Attendu que du 16 décembre 1985 au 1er janvier 1988, la société Routtand a été assurée par la Compagnie Cigna, que les conditions générales de la police de cette dernière indiquent que tous les dommages imputables à la même cause technique initiale constituent un seul et même sinistre, qu'il est précisé que sont garantis les dommages donnant lieu à réclamation postérieurement à la date de prise d'effet du contrat, qu'il résulte de ce qui vient d'être dit ci-dessus, que la réclamation résultant de la fourniture d'un produit hydrosoluble pour la fabrication de coques de navire date du mois de mai 1987, soit entre les dates de prise d'effet et de résiliation du contrat, qu'ainsi la société Cigna est tenu d'indemniser la société Giber Marine du préjudice subi par cette dernière, sous déduction de la franchise contractuellement prévue.
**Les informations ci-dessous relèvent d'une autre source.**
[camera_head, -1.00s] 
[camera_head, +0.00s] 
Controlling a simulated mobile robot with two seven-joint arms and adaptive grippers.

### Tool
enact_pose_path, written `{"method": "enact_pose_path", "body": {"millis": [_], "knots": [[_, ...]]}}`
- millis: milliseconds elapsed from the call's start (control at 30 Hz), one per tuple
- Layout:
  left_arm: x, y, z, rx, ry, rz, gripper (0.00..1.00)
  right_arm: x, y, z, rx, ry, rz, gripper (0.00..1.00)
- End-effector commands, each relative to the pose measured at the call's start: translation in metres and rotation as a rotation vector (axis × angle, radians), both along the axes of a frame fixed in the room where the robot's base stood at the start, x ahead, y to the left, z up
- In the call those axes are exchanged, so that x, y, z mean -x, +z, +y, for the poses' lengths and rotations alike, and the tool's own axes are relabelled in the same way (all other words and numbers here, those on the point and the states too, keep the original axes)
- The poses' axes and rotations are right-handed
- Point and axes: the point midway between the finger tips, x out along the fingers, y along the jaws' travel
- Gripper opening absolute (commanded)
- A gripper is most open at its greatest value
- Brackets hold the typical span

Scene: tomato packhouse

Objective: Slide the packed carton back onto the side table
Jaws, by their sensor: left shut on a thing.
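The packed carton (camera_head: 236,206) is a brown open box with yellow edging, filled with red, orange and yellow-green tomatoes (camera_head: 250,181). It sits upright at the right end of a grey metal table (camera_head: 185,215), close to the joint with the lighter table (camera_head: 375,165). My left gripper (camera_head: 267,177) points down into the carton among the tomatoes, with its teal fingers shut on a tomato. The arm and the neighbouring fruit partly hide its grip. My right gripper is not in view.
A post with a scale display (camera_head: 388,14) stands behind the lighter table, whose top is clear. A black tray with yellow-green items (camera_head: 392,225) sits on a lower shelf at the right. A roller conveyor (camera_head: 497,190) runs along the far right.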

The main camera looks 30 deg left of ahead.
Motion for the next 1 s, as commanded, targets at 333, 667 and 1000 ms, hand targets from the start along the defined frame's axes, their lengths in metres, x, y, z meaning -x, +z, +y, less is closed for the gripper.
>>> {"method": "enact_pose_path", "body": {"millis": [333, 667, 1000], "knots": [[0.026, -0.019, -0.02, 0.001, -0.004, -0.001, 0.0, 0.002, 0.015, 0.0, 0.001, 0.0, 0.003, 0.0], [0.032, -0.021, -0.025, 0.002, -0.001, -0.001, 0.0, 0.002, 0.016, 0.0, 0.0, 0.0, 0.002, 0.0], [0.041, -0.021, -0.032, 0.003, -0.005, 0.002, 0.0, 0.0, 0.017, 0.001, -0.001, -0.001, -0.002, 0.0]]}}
Par ces motifs, LA COUR, Déclare la SCI Eléna fondée en son appel, en conséquence, y faisant droit réforme la décision entreprise et statuant à nouveau; Condamne la société Nautic Service à restituer la somme de 597 500 F avec intérêts au taux légal, à compter de la demande à la SCI Eléna; Condamne cette dernière à restituer à la société Nautic Service le navire de type Gib Sea 126 acquis le 8 janvier 1983; Condamne la société Nautic Service à payer à la SCI Eléna la somme de 15 000 F sur le fondement de l'article 700 du nouveau Code de procédure civile; Condamne la société Giber Marine à relever indemne la société Nautic Service de toutes les condamnations mise à la charge de cette dernière; Condamne Giber Marine à payer à la société Nautic Service la somme de 5 000 F sur le fondement de l'article 700 du nouveau Code de procédure civile; Condamne la société Cigna à garantir la société Giber Marine des condamnations mises à la charge de cette dernière, sous déduction de la franchise contractuellement prévue; Met hors de cause la société Zurich assurances et dit qu'il n'y a lieu de faire application à cette dernière des dispositions de l'article 700 du nouveau Code de procédure civile; Met les dépens de première instance et d'appel à la charge de la société Cigna International; Application étant faite des dispositions de l'article 699 du nouveau Code de procédure civile.